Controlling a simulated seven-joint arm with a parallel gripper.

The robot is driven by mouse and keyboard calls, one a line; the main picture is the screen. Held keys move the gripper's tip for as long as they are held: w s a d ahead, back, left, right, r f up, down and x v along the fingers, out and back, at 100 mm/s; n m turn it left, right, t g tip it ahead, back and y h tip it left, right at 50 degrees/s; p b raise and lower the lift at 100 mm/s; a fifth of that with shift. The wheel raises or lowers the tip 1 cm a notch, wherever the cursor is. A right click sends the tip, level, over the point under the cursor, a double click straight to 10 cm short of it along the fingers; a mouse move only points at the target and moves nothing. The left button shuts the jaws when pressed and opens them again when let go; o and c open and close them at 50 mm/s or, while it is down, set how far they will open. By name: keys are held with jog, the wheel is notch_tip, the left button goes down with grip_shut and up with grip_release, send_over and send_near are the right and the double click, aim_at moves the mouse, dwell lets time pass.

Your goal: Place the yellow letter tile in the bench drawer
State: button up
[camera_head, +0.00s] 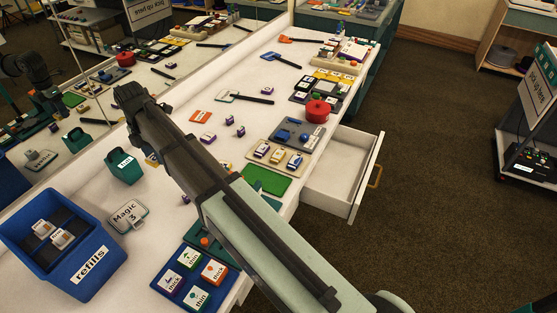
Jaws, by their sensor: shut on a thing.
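The bench drawer (336,171) is pulled open at the right side of the white bench. Its inside looks empty, and a tan handle is on its front. My gripper (128,96) is at the far end of my arm, over the left back part of the bench beside the mirror. It is well to the left of the drawer. It is shut on something, but what it holds is hidden or too dark to make out. I cannot pick out the yellow letter tile for sure.
A blue tray of lettered tiles (229,276) is in front. My arm crosses the bench.

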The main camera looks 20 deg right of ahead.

- - -

◆ Job:
Leave out the pictures and print every line of the data exactly.

◆ Answer:
Controlling a simulated seven-joint arm with a parallel gripper.

The robot is driven by mouse and keyboard calls, one a line; the main picture is the screen. Held keys move the gripper's tip for as long as they are held: w s a d ahead, back, left, right, r f up, down and x v along the fingers, out and back, at 100 mm/s; n m turn it left, right, t g tip it ahead, back and y h tip it left, right at 50 degrees/s; p b raise and lower the lift at 100 mm/s; a fifth of that with shift. The wheel raises or lowers the tip 1 cm a notch, wherever the cursor is. A right click sends the tip, level, over the point under the cursor, a double click straight to 10 cm short of it along the fingers; a mouse move only points at the target and moves nothing. The left button shuts the jaws when pressed and opens them again when let go; o and c open and close them at 50 mm/s or, while it is down, set how far they will open. By name: keys are held with jog, the wheel is notch_tip, the left button goes down with grip_shut and up with grip_release, send_over and send_near are the right and the double click, aim_at moves the mouse, dwell lets time pass.

Your goal: Place the yellow letter tile in the bench drawer
State: button up
[camera_head, +0.00s] 
Jaws, by their sensor: shut on a thing.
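The bench drawer (336,171) is pulled open at the right side of the white bench. Its inside looks empty, and a tan handle is on its front. My gripper (128,96) is at the far end of my arm, over the left back part of the bench beside the mirror. It is well to the left of the drawer. It is shut on something, but what it holds is hidden or too dark to make out. I cannot pick out the yellow letter tile for sure.
A blue tray of lettered tiles (229,276) is in front. My arm crosses the bench.

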The main camera looks 20 deg right of ahead.

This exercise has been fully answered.